— start of RECORDS FOR THIS TASK —
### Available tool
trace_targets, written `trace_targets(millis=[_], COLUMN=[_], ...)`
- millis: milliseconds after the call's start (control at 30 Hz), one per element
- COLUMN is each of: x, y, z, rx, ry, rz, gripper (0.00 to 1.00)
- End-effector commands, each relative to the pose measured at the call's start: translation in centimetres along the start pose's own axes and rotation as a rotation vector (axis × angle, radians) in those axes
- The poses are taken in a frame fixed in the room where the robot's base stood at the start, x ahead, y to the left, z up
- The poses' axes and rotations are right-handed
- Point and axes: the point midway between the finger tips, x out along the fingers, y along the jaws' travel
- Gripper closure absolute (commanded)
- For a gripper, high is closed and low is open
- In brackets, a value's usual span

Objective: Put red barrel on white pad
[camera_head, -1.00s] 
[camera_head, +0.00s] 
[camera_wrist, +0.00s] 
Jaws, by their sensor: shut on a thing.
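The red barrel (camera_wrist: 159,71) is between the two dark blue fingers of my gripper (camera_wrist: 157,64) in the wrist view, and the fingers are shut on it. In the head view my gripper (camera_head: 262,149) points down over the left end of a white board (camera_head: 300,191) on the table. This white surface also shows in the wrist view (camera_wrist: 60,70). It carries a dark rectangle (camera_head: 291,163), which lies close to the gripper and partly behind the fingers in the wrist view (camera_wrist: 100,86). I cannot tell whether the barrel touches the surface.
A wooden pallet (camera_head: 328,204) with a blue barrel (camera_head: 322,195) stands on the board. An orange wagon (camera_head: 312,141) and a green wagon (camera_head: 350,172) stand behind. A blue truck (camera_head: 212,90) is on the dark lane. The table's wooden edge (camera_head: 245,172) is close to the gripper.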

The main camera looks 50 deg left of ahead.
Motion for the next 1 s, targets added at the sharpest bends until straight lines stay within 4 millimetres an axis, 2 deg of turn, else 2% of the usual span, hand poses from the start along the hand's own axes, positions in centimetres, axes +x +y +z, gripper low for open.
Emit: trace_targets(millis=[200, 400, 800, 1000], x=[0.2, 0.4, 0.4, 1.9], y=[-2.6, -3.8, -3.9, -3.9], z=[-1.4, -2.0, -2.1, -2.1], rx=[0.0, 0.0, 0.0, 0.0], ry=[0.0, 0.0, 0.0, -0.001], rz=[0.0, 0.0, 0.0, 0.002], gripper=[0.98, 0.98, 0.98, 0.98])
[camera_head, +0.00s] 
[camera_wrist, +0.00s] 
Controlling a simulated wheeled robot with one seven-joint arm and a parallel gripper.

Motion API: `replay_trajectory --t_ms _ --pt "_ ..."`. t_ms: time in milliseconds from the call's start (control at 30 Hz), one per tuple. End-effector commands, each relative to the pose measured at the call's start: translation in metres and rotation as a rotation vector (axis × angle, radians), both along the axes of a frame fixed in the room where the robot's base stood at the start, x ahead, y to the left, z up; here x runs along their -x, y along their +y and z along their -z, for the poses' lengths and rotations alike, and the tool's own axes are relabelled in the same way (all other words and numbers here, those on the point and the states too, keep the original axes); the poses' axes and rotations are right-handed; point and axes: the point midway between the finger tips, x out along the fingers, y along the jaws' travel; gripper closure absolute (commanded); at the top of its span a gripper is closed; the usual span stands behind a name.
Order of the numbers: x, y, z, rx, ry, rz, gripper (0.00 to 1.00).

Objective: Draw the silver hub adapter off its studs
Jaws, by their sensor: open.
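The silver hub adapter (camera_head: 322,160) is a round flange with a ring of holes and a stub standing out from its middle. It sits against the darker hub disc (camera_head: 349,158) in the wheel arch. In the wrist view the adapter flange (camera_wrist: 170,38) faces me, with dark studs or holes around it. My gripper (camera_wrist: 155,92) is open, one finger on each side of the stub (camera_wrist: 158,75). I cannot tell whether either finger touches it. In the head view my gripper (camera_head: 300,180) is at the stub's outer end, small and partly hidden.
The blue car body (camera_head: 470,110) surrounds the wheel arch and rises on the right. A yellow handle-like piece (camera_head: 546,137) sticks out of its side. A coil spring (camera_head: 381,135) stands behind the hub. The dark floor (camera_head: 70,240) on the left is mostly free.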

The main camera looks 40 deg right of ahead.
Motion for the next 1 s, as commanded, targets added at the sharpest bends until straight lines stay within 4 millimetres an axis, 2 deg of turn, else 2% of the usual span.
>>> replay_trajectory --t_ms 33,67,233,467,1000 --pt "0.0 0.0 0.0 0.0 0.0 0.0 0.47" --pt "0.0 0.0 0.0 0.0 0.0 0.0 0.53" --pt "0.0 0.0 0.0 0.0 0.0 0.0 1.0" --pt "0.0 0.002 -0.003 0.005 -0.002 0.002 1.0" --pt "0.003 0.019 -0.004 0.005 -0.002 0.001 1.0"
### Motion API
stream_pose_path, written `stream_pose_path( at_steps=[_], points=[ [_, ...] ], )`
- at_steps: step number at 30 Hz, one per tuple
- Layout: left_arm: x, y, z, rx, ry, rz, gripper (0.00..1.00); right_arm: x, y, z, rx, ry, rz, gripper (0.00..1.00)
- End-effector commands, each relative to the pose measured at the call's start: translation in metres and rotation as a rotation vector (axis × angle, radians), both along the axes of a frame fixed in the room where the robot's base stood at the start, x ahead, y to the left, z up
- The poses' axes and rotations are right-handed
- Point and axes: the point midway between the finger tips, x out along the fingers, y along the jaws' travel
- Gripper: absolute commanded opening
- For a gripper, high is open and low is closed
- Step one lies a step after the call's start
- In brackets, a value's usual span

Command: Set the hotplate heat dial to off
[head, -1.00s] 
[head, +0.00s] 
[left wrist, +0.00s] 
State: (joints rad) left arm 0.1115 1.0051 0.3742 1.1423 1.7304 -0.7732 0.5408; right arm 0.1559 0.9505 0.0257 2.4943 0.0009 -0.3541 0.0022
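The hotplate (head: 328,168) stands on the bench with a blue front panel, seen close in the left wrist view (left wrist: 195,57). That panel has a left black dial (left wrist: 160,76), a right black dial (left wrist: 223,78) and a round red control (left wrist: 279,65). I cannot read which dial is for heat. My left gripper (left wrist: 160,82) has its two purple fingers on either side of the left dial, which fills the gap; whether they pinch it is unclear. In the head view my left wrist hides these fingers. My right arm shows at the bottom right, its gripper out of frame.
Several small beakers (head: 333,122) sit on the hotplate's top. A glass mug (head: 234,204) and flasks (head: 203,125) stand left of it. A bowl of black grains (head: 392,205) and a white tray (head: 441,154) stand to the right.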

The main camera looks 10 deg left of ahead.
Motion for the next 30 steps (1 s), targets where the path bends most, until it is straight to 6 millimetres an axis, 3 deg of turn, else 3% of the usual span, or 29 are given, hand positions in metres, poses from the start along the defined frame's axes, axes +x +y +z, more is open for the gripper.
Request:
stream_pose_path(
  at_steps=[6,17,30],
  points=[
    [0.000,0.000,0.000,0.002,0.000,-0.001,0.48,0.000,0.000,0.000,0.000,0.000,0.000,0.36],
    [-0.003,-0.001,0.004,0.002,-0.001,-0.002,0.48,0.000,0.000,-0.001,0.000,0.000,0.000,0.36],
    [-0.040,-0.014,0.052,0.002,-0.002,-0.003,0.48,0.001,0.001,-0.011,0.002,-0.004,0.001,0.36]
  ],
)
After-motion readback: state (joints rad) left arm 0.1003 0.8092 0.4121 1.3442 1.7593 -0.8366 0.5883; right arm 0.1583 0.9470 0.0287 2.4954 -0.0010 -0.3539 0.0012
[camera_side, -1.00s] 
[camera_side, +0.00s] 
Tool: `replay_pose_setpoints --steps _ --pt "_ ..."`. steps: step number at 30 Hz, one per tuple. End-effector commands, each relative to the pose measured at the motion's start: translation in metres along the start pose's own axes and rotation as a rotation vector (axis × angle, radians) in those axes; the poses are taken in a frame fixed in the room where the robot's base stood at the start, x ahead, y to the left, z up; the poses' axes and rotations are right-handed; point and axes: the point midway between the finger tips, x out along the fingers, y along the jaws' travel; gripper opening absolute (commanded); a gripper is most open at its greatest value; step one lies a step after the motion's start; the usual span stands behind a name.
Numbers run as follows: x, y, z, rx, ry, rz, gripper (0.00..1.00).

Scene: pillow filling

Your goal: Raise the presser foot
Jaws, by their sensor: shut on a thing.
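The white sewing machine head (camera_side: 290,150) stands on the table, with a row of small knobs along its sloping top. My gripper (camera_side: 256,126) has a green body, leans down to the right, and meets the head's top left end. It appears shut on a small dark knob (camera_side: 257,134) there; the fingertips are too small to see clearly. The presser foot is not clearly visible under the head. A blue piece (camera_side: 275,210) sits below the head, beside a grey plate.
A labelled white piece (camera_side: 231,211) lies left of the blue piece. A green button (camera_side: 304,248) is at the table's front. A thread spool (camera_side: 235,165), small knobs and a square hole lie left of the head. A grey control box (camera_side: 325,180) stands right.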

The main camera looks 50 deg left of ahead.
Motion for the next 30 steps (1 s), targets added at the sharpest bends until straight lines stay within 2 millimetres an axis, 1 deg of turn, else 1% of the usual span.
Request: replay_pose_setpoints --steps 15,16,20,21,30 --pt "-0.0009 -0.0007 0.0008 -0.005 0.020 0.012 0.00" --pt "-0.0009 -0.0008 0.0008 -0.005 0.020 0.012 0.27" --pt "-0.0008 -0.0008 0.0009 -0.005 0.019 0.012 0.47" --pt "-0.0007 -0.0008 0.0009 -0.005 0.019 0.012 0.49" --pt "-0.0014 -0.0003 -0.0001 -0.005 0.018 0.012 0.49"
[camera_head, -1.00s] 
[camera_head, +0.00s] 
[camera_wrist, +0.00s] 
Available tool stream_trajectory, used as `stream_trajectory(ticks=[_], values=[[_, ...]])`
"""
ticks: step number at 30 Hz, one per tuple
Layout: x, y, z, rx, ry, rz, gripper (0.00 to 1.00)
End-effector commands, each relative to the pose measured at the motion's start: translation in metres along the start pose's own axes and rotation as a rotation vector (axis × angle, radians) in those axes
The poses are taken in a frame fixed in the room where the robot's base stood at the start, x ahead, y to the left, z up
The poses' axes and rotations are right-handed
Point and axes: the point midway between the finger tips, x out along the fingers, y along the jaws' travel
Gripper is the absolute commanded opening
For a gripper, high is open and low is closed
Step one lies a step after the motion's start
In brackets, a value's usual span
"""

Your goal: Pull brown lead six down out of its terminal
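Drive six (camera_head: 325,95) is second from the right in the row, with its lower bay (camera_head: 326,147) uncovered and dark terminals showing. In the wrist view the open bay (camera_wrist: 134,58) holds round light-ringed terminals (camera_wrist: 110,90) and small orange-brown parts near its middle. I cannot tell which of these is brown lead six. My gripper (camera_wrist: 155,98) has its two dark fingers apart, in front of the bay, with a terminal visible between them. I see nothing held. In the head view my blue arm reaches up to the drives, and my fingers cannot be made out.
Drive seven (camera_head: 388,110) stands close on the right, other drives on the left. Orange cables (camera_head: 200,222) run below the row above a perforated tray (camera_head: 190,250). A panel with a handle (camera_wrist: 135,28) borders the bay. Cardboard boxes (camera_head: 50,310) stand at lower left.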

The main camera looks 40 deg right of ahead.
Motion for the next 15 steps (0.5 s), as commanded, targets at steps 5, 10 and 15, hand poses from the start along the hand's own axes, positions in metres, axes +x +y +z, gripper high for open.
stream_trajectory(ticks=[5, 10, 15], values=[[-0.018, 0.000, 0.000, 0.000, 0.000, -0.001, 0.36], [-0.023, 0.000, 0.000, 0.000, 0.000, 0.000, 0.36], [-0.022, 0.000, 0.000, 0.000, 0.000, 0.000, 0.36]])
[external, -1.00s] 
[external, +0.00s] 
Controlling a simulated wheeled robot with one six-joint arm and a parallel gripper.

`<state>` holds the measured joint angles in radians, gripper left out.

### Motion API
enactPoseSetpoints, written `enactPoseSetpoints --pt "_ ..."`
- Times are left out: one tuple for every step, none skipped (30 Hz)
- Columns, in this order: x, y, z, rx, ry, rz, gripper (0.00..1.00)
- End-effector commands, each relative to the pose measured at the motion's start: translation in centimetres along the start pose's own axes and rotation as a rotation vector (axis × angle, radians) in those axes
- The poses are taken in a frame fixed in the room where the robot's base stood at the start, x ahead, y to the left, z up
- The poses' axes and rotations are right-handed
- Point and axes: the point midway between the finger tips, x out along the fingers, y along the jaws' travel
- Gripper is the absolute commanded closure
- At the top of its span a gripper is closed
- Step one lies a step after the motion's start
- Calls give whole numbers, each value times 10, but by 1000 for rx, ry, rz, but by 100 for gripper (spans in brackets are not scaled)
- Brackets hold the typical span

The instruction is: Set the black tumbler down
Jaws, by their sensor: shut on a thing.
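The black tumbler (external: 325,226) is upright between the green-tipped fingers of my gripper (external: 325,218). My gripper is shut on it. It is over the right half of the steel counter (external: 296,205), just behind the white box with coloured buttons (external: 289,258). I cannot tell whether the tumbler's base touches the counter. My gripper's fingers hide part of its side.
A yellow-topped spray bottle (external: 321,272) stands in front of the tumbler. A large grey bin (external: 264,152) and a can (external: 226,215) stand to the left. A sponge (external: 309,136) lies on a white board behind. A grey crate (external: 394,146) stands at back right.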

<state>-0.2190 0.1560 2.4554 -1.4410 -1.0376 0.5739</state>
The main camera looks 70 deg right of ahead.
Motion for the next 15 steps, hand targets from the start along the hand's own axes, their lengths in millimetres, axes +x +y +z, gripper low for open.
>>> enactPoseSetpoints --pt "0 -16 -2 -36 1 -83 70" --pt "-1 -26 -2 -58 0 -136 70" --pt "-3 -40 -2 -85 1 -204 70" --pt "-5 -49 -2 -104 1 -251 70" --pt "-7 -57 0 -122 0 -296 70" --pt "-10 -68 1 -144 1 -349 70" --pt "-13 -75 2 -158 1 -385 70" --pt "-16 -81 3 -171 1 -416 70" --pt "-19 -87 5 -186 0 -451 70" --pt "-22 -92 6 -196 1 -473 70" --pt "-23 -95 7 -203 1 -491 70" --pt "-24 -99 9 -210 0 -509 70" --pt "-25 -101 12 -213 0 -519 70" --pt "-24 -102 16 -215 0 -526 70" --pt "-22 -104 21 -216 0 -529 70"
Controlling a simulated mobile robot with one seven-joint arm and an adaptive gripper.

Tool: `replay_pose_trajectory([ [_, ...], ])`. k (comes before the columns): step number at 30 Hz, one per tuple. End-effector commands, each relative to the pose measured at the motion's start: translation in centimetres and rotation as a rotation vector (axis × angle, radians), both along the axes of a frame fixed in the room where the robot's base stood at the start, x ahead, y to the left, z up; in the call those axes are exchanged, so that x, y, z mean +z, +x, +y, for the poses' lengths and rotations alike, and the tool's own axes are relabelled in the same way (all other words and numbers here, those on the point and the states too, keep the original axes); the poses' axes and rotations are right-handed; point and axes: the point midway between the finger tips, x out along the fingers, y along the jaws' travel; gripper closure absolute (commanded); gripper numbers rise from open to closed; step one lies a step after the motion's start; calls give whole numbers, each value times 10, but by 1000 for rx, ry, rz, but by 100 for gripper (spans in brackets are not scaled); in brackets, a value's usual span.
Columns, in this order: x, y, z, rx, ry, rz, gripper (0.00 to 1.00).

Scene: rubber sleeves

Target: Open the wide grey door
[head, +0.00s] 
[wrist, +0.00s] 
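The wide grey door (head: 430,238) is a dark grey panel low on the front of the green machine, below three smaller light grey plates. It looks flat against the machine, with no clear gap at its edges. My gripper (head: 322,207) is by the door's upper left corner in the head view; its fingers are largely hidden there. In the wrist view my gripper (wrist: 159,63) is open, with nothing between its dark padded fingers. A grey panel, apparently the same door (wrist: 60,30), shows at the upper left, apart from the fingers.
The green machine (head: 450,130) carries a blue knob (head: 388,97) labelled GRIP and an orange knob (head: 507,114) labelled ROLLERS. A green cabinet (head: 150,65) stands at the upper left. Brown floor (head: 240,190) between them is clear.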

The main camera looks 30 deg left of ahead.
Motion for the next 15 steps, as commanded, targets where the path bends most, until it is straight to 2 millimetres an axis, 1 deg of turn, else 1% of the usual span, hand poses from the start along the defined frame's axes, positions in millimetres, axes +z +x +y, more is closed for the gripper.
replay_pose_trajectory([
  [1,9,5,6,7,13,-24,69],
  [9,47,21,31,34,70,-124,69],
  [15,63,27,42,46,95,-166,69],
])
— end of RECORDS FOR THIS TASK —
Reproduce every line from the entries that holds the word "lines".

Motion for the next 1 s, targets added at the sharpest bends until straight lines stay within 4 millimetres an axis, 2 deg of turn, else 2% of the usual span, hand poses from the start along the hand's own axes, positions in centimetres, axes +x +y +z, gripper low for open.
Motion for the next 1 s, as commanded, targets added at the sharpest bends until straight lines stay within 4 millimetres an axis, 2 deg of turn, else 2% of the usual span.
Motion for the next 30 steps (1 s), targets added at the sharpest bends until straight lines stay within 2 millimetres an axis, 1 deg of turn, else 1% of the usual span.

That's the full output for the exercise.